- Exercise objective: What follows is a listing to be transcribed exactly.
--- Dataset excerpt ---
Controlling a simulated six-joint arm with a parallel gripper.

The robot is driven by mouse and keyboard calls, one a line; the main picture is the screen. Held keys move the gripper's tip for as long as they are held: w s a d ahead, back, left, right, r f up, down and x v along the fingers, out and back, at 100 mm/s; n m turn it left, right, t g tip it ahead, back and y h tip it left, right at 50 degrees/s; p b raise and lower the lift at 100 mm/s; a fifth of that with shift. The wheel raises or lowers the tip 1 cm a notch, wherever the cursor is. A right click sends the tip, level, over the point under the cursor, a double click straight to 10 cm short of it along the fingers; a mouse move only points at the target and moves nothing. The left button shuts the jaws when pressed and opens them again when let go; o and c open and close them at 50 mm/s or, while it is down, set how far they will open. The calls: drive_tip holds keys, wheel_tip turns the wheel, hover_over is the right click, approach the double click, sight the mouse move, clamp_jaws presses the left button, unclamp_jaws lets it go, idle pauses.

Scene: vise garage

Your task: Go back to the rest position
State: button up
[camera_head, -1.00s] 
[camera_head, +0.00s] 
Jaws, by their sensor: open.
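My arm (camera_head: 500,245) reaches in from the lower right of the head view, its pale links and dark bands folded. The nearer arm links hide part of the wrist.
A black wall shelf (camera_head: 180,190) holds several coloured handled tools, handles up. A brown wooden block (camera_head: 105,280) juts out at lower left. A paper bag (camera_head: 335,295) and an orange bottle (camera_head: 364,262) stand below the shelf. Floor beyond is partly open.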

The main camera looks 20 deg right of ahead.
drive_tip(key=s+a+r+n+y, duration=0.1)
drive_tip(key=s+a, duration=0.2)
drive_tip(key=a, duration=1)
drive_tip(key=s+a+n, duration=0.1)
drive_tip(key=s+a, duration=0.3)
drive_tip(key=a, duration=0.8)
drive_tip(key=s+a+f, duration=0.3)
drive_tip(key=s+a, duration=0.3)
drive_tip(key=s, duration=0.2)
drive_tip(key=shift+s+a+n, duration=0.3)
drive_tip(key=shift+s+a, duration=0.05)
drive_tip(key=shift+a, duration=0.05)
---
- Problem solution:
Controlling a simulated six-joint arm with a parallel gripper.

The robot is driven by mouse and keyboard calls, one a line; the main picture is the screen. Held keys move the gripper's tip for as long as they are held: w s a d ahead, back, left, right, r f up, down and x v along the fingers, out and back, at 100 mm/s; n m turn it left, right, t g tip it ahead, back and y h tip it left, right at 50 degrees/s; p b raise and lower the lift at 100 mm/s; a fifth of that with shift. The wheel raises or lowers the tip 1 cm a notch, wherever the cursor is. A right click sends the tip, level, over the point under the cursor, a double click straight to 10 cm short of it along the fingers; a mouse move only points at the target and moves nothing. The left button shuts the jaws when pressed and opens them again when let go; o and c open and close them at 50 mm/s or, while it is down, set how far they will open. The calls: drive_tip holds keys, wheel_tip turns the wheel, hover_over is the right click, approach the double click, sight the mouse move, clamp_jaws presses the left button, unclamp_jaws lets it go, idle pauses.

Scene: vise garage

Your task: Go back to the rest position
State: button up
[camera_head, -1.00s] 
[camera_head, +0.00s] 
Jaws, by their sensor: open.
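My arm (camera_head: 500,245) reaches in from the lower right of the head view, its pale links and dark bands folded. The nearer arm links hide part of the wrist.
A black wall shelf (camera_head: 180,190) holds several coloured handled tools, handles up. A brown wooden block (camera_head: 105,280) juts out at lower left. A paper bag (camera_head: 335,295) and an orange bottle (camera_head: 364,262) stand below the shelf. Floor beyond is partly open.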

The main camera looks 20 deg right of ahead.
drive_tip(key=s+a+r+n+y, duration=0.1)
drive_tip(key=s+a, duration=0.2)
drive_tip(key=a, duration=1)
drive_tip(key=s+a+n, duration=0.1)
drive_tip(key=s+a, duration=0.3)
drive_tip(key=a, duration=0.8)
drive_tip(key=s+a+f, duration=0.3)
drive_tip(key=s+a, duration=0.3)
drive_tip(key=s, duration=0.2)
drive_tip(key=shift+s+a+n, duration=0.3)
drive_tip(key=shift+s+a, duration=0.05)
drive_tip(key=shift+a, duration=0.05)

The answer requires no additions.